Socialism will not be a tabula rasa. Socialism will not start from nothing. Socialism will be a globally interconnected social system. The means of production and distribution will still exist. So will transport and communication, technological and scientific research and more importantly common ownership and democratic control at a global, regional, and local level.  What will be abolished is the profit system, the wages system, classes, and nation states. The absence of these serious barriers will not create adverse conditions but quite the reverse. Socialism would retain what is useful production and distribution along with co-operative and social labour.

Socialism would not need five to ten years to resolves the problems caused by capitalism. It will be hard work to initially deal with the problems caused by capitalism but the profit motive and class exploitation will not be in the way. Capitalism is incapable of solving the problems it causes. It is capitalism who does not have the time, not socialism.

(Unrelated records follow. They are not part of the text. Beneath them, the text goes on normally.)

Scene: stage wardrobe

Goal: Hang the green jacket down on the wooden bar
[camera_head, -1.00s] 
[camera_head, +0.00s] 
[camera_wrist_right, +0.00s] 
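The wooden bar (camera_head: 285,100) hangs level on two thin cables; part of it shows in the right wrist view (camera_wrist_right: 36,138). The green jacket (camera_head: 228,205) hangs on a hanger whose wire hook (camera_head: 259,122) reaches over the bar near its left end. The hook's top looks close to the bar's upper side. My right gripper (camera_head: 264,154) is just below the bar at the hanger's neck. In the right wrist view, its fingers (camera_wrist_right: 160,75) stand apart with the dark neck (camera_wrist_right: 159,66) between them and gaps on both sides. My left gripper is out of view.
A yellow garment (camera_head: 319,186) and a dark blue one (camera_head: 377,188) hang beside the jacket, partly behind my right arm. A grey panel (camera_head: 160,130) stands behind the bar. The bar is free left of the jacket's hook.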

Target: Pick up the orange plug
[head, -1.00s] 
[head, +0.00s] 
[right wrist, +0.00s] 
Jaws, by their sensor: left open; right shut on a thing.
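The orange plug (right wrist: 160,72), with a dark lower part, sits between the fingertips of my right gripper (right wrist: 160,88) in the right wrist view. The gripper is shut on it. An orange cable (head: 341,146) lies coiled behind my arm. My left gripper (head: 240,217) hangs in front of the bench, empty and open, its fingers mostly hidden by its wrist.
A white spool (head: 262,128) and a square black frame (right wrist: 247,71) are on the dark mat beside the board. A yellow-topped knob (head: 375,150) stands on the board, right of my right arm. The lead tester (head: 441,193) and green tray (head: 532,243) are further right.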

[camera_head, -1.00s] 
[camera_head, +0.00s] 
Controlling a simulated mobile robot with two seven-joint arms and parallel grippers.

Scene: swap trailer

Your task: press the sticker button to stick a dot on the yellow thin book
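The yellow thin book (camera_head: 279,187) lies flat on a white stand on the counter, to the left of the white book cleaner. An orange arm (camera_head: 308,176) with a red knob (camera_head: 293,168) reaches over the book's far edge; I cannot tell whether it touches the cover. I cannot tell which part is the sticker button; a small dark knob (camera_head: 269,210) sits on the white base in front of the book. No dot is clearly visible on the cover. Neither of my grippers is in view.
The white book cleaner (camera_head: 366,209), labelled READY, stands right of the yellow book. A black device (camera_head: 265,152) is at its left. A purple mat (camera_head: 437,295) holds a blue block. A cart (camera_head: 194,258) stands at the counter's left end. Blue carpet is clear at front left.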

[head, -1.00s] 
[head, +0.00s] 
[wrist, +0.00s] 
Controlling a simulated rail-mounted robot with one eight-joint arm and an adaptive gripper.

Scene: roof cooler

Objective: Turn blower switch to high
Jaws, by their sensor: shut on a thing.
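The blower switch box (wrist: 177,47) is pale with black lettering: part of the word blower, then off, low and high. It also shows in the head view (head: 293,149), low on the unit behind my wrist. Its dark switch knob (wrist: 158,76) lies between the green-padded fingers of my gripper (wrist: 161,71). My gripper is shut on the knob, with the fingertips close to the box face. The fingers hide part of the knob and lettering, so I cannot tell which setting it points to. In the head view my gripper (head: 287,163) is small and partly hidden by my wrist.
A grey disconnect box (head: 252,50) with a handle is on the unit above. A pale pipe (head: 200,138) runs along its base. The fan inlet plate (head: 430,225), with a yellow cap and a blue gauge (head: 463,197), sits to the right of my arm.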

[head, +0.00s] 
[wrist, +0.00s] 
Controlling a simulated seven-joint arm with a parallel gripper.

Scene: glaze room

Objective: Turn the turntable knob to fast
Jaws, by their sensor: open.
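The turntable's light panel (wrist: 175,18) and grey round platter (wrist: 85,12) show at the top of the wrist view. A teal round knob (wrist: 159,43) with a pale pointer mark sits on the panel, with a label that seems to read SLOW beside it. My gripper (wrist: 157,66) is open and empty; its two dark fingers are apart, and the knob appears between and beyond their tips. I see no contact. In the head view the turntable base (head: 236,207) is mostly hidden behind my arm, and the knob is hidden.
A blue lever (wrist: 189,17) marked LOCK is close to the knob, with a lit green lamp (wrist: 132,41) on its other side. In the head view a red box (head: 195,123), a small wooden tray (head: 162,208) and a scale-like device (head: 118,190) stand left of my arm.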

What innovation takes place under capitalism often means that the negative consequences are not understood until much later. The profit motive cheapens production to create profit but does not create a world fit for human beings; paradoxically much of capitalism’s innovation is associated with war and conflict. It will be socialism that innovates where production takes place solely for social use. Meeting human need, dealing with environmental problems will generate innovation.

The profit system can never be made to work in the interest of workers. Workers under capitalism do not have the power to solve the problems that face them. In not owning and controlling the means of production and distribution workers can little effect change to environmental problems.  Capitalism can only work in the interests of the privileged owning class of capitalists. Capitalism cannot be reformed a fact that scientists like Ritchie fail to grasp. The advantage socialism will have is the absence of nation states. And we will not be doomed to watch endless repeats of Dad’s Army.